Statistics, or statistical procedures, refer to a set of mathematical procedures to
organise, summarise and interpret data.
Descriptive statistics are used to summarise and describe data (information that
has been collected). Data are usually organised and presented in tables or graphs
that summarise information, such as Histograms, pie charts, bars or scatterplots.
• Descriptive statistics are only descriptive and, thus, do not involve generalising
beyond the data that has been collected.
Inferential statistics aim to test hypotheses and explore relationships between
variables, and can be used to make predictions about the population.
• It is also used to draw conclusions and inferences; that is, to make valid
generalisations from samples.
Two main uses:
a) Making estimates about population (for example, the mean SAT score of all
11th graders in the US)
b) Testing hypotheses to draw conclusions about populations (for example, the
relationship between SAT scores and family income).

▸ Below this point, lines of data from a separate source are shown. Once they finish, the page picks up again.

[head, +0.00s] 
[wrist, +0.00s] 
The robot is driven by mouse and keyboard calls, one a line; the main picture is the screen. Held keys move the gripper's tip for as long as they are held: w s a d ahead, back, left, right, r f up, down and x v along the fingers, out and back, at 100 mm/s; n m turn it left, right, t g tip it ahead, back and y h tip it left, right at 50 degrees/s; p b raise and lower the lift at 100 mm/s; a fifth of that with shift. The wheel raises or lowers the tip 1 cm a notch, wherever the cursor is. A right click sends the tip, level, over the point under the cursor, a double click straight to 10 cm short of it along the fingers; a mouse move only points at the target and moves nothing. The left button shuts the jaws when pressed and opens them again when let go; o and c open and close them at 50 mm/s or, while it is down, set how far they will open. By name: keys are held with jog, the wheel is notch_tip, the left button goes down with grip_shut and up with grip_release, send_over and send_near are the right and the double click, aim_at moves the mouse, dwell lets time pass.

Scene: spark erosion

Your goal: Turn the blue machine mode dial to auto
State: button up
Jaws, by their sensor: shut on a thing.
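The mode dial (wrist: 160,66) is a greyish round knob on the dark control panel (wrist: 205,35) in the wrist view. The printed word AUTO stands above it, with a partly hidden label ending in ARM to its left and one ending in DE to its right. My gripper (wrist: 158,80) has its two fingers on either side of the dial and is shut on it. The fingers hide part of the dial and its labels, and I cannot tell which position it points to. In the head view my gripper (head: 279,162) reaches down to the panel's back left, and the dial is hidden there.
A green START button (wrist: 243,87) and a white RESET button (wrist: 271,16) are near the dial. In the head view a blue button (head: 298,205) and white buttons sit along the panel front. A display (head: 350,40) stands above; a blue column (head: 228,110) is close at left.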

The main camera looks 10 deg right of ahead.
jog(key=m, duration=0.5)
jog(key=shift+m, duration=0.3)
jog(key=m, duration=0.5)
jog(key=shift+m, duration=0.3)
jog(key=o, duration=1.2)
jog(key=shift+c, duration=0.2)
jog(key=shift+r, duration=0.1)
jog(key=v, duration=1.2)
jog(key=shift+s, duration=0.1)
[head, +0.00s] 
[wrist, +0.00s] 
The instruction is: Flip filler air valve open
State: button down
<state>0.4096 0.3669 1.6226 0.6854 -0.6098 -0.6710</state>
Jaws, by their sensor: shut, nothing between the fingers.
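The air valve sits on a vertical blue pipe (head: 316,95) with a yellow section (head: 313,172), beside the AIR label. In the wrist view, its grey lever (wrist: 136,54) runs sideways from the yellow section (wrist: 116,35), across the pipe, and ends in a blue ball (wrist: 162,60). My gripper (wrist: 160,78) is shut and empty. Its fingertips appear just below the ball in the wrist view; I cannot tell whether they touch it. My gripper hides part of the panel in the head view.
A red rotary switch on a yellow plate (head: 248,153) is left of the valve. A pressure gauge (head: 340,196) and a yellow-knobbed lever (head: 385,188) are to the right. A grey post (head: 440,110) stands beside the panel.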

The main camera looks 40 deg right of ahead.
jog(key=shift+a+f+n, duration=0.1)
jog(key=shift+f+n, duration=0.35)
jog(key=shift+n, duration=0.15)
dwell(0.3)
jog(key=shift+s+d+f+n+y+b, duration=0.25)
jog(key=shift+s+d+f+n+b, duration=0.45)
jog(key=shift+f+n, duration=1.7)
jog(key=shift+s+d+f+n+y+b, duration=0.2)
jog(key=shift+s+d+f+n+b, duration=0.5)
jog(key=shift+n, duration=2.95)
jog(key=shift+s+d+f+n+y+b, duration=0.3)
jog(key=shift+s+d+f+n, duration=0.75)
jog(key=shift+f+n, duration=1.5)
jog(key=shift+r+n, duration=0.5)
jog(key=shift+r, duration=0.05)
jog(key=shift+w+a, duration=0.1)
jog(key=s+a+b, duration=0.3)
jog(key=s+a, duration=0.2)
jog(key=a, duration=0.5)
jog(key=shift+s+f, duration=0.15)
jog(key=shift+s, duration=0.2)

Hypothesis testing is used to assess the credibility of the hypothesis
By using sample data. The test provides evidence concerning the credibility of the
hypothesis, given the data.
• All analysts use a random population sample to test two different hypotheses:
the null hypothesis and the alternative hypothesis.

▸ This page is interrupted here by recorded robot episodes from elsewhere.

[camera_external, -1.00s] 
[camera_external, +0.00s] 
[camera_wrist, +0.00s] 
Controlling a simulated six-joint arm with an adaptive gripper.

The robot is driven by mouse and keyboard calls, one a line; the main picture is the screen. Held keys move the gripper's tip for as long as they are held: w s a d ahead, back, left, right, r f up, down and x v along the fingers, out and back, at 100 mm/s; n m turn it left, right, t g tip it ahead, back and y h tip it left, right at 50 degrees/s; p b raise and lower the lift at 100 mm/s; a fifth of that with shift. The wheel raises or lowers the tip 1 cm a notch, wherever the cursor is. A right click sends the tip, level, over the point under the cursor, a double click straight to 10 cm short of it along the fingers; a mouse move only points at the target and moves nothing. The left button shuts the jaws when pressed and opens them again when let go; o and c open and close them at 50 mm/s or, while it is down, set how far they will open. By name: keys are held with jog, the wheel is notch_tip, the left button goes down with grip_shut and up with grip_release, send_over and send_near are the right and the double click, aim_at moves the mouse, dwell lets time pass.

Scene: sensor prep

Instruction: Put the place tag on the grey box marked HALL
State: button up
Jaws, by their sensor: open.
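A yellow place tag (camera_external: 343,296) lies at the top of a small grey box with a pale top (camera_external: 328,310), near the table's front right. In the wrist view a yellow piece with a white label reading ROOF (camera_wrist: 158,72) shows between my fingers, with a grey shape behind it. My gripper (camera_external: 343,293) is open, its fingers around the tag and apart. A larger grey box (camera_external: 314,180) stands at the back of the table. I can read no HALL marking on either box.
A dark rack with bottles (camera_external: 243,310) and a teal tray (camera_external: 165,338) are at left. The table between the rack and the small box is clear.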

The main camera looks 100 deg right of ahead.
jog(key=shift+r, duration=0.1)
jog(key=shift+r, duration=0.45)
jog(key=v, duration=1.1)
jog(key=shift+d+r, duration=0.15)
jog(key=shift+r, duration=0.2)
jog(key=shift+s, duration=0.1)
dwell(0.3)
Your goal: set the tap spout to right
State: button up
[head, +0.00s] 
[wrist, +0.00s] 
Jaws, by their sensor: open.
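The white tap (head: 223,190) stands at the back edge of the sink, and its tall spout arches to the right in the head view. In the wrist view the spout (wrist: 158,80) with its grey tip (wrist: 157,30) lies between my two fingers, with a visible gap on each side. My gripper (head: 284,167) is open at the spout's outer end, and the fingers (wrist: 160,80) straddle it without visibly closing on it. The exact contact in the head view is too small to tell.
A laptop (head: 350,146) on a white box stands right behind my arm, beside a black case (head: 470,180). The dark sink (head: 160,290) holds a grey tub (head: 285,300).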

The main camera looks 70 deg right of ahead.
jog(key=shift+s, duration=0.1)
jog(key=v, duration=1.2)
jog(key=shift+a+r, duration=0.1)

A t-test is an inferential statistic used to determine if there is a significant
difference between the means of two groups and how they are related.
• t-tests are used when the data sets follow a normal distribution and have known
variances, like the data set recorded from flipping a coin 100 times.

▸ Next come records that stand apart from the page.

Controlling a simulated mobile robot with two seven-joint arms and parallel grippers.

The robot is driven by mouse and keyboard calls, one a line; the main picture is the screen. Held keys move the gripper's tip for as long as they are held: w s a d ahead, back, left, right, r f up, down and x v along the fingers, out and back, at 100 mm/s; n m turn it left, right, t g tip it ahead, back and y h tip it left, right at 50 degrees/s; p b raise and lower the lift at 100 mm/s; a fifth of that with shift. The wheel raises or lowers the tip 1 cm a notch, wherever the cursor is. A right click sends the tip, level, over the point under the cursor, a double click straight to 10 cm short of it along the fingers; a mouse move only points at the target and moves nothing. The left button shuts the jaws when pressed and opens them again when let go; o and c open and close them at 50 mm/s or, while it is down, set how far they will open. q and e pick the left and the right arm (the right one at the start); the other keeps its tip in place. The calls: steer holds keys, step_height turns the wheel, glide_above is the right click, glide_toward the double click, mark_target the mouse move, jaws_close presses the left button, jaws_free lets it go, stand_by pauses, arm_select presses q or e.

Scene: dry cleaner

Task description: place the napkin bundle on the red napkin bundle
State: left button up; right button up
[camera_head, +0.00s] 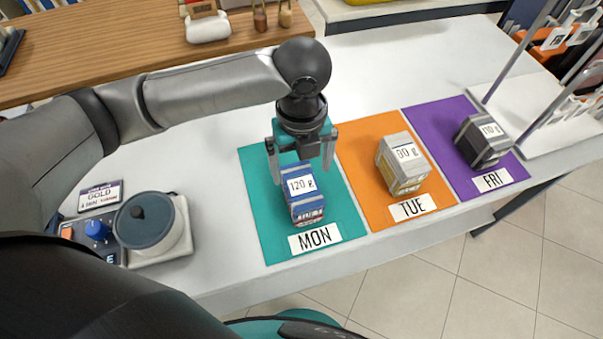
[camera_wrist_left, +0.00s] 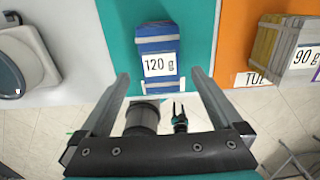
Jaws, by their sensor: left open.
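A blue bundle (camera_head: 308,208) labelled 120 g sits on the teal MON mat (camera_head: 262,215). It also shows in the left wrist view (camera_wrist_left: 158,38), just beyond and between the fingertips. My left gripper (camera_head: 301,174) is open above and slightly behind this bundle, pointing down, with nothing held. A tan and grey bundle (camera_head: 404,172) labelled 90 g sits on the orange TUE mat (camera_head: 372,210). A dark bundle (camera_head: 482,148) with a grey band and a 110 g label sits on the purple FRI mat (camera_head: 436,118). I see no clearly red bundle.
A scale-like device with a round teal-lidded pot (camera_head: 150,222) stands at the left of the white table (camera_head: 365,70). A metal rack (camera_head: 560,75) stands at the right. A wooden counter (camera_head: 110,50) is behind. The white table behind the mats is clear.

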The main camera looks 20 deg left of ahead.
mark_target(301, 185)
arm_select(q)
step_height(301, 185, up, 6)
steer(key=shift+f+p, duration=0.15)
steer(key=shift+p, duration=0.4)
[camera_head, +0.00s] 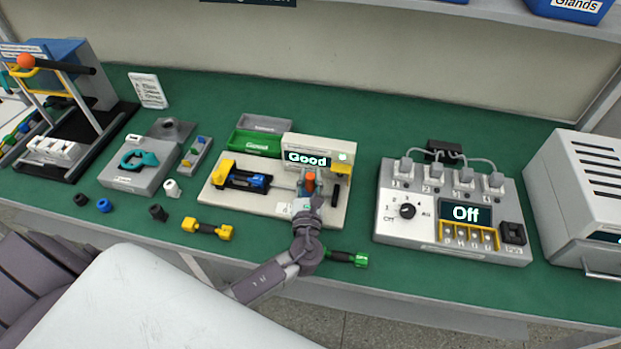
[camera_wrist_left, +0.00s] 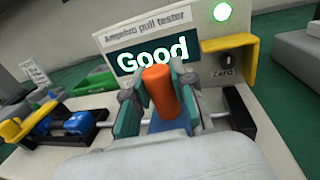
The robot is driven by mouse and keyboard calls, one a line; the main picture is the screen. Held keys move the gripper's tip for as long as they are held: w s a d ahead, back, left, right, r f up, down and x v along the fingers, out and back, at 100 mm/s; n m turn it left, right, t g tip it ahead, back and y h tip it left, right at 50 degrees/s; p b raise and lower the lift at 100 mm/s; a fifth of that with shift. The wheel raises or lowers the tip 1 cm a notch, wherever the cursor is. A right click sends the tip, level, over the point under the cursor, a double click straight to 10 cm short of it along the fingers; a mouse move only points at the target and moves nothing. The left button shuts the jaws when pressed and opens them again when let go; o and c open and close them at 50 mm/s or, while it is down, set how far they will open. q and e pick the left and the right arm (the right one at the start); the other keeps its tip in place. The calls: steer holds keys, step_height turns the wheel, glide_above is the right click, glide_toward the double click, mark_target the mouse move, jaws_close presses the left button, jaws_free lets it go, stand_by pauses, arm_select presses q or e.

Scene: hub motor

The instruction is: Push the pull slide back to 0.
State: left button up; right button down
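The Ampelvio pull tester (camera_head: 320,150) is a cream board with an upright panel whose display (camera_wrist_left: 152,58) reads "Good". My right gripper is not in view.
A yellow and blue connector (camera_head: 245,178) lies in the tester's left fixture. Green and grey trays (camera_head: 262,135) stand behind. A yellow connector (camera_head: 208,229) and a green-ended one (camera_head: 350,258) lie near the front edge.

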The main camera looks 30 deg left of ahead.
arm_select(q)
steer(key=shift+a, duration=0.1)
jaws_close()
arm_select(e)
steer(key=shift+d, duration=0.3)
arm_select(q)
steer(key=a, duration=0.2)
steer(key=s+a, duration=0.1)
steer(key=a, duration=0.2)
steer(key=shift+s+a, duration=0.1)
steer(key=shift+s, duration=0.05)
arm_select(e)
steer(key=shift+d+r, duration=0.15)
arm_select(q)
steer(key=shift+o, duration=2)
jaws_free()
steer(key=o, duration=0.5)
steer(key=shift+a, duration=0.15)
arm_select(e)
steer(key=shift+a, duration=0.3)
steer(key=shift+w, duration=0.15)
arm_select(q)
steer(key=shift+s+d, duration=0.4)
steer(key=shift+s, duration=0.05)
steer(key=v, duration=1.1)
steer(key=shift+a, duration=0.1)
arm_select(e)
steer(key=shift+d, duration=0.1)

The independent-sample t-test (t-test independent) compares the
Means between two unrelated groups on the same continuous, dependent variable.
Examples,
✔ The effectiveness of two different diets on two different groups of individuals.
✔ Comparing the height of students in two different schools.
✔ Comparing employee satisfaction at Company A and Company B.
✔ Comparing reading scores for a classroom of 3 rd grade students to a classroom of
5th grade students.